杜(MORI)の 四季だより

杜の都、仙台に事務所を構える弁護士法人杜協同の弁護士たちが綴るリレーエッセイ

風の盆への想い

 8月は夏祭りの季節です。東北3大夏祭りといえば青森ねぶた、秋田竿灯、仙台七夕ということになりますが、今のところ仙台七夕しか見たことがありません。七夕は色とりどりのくす玉や吹き流しは綺麗なのですが、それを見上げて歩くだけで、お祭りに参加しているという実感を持てないのが残念です。但し、8月8日の最終日だけは3日間の祭りの終わりを惜しむといった、独特の寂しい雰囲気があってちょっとお薦めかもしれません。

 いつの日にか是非行ってみたいと思っているのが、越中おわらの風の盆です。
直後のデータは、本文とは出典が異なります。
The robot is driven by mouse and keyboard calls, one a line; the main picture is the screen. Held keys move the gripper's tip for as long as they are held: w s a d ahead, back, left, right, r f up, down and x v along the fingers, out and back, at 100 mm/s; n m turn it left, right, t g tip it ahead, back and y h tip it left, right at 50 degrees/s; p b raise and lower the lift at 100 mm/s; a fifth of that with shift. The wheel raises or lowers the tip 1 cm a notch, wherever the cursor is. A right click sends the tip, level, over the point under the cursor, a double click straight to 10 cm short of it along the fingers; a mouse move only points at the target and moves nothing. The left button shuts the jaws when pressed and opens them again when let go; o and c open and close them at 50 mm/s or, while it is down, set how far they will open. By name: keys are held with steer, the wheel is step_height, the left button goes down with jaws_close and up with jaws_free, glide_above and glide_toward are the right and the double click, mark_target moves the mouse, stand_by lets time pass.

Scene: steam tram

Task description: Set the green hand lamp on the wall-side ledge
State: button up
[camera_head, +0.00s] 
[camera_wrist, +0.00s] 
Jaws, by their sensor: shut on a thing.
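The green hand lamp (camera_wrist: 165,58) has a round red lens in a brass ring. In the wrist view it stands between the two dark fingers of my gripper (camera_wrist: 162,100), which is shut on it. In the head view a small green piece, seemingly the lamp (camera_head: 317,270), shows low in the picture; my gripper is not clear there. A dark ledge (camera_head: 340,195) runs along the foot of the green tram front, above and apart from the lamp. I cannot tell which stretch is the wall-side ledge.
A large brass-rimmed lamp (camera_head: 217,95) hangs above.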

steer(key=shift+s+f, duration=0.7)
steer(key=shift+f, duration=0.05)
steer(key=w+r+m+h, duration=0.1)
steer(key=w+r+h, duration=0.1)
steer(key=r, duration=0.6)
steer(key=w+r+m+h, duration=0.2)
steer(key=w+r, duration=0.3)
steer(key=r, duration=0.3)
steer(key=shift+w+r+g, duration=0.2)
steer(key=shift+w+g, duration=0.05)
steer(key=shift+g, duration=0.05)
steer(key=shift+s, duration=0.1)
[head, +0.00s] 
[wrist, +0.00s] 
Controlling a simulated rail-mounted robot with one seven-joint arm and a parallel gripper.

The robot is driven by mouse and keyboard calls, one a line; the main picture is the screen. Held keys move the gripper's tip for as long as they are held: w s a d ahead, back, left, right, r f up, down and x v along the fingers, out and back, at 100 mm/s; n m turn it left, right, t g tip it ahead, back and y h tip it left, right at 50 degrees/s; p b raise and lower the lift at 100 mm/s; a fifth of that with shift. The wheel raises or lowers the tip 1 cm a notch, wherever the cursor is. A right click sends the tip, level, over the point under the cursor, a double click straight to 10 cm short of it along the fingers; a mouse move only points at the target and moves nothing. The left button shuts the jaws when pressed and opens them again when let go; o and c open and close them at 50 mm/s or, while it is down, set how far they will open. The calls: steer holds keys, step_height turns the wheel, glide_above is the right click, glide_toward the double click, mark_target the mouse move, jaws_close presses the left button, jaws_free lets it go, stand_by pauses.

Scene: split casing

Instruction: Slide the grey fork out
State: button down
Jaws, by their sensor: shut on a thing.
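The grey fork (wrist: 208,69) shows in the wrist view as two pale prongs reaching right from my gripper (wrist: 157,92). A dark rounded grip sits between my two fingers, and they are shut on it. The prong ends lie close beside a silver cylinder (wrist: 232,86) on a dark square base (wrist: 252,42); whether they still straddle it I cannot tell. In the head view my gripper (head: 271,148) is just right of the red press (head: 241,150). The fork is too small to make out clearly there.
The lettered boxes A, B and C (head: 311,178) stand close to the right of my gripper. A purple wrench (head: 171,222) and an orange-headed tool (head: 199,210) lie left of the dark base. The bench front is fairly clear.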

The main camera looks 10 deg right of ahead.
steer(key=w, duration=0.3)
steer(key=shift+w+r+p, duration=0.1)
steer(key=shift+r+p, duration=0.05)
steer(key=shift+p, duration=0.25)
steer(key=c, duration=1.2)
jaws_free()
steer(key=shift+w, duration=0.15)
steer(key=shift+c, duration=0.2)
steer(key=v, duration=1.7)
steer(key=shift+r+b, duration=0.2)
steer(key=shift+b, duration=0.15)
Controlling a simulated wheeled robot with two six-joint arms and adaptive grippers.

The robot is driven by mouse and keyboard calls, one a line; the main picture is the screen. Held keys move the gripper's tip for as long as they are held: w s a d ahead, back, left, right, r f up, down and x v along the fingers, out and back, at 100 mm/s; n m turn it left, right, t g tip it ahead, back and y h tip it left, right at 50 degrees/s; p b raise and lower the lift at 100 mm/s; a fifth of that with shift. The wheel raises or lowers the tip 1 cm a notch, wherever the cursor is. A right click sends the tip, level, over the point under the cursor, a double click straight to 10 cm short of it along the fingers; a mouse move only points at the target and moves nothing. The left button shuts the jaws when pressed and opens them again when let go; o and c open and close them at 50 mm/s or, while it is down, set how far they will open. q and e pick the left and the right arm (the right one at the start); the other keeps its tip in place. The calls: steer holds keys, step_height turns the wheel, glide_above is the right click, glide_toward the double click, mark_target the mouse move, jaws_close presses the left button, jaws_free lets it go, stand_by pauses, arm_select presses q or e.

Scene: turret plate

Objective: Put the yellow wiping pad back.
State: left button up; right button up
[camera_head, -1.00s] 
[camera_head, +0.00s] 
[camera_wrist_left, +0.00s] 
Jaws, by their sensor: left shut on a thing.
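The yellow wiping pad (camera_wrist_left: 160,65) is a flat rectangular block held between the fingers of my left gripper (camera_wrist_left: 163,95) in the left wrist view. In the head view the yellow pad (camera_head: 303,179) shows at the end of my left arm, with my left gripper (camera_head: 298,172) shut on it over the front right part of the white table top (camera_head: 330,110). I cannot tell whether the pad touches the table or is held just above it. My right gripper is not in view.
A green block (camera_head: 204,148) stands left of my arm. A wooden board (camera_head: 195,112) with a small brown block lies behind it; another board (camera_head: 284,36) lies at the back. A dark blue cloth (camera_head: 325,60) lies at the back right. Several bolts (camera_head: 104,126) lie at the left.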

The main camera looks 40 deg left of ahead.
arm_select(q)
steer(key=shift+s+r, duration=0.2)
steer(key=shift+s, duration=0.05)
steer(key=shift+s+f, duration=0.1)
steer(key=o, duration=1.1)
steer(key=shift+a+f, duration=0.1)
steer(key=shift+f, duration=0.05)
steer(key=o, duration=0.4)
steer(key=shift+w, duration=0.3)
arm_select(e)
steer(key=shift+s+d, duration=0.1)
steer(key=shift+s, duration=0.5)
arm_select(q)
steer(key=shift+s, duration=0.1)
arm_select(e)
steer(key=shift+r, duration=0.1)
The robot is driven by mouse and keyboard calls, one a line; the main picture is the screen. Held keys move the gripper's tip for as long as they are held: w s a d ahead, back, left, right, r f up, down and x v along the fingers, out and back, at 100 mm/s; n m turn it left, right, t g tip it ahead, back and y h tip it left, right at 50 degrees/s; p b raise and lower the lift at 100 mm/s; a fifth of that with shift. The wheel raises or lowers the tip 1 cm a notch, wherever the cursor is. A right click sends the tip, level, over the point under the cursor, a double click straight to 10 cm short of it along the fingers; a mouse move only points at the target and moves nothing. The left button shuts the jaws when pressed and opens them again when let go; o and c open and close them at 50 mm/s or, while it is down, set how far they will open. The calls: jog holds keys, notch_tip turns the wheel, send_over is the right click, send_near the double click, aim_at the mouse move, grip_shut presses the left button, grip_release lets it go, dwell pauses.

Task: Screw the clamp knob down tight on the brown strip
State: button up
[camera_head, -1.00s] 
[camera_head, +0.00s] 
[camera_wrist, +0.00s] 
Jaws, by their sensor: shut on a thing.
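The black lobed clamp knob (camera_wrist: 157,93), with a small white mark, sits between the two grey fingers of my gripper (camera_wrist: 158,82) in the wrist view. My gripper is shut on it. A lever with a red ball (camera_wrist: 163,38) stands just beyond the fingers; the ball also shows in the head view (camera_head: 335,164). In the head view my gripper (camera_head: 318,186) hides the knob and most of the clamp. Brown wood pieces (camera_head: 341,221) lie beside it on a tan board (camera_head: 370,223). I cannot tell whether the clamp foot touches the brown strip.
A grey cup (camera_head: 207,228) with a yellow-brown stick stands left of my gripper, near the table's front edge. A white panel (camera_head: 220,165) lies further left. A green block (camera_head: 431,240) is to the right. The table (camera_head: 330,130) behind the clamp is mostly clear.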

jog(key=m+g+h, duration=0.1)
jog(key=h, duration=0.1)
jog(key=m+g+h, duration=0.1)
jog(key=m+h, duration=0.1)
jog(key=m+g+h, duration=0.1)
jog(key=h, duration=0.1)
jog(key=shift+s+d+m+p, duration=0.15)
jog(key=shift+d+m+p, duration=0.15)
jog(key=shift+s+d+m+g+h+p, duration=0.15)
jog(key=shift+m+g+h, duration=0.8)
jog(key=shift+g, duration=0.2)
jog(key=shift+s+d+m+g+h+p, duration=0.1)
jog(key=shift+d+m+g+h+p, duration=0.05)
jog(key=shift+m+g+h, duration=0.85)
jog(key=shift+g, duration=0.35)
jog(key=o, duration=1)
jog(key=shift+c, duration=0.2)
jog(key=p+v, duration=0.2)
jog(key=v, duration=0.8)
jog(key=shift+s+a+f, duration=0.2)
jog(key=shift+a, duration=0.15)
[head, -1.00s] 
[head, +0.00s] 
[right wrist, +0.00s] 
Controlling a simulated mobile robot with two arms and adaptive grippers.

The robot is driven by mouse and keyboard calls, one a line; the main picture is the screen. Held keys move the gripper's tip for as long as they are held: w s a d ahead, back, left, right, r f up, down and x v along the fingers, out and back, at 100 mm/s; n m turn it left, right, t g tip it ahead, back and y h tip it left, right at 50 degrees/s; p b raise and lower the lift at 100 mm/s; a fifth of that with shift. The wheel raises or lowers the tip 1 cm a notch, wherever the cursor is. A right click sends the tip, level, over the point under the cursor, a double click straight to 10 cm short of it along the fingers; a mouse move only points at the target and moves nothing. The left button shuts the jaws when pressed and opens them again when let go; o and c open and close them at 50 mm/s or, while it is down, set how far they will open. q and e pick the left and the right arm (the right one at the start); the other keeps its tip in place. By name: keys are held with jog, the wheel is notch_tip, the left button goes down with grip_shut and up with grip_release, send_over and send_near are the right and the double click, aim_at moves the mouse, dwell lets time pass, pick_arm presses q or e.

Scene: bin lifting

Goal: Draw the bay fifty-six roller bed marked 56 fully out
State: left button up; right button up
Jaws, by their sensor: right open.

富山県富山市八尾町(旧婦負郡八尾町)で毎年9月1日から3日にかけて行なわれているこの祭りは、越中おわら節の哀切感に満ちた旋律にのって、無言の踊り手たちが、坂が多い町の道筋を、熟練の踊りを披露して練り歩くのだそうです。この幻想的な祭りの通奏低音が、胡弓の悲しげな調べです。踊り手は上新町・鏡町・下新町・諏訪町といった情緒あふれる町名の町単位に構成されており、あくまでも静かに踊りを競い合うのです。

 この風の盆を舞台として書かれた名作が直木賞作家高橋治の「風の盆恋歌」です。20年という年月を経て再びめぐり会った男女が、風の盆の間だけは本当に生きている自分を感じられるという悲しい恋を語ってくれます。作中の儚い夢と幻という言葉が風の盆という哀切な祭りにとても似合っています。今年も夏の終わりに読んでみようと思っています。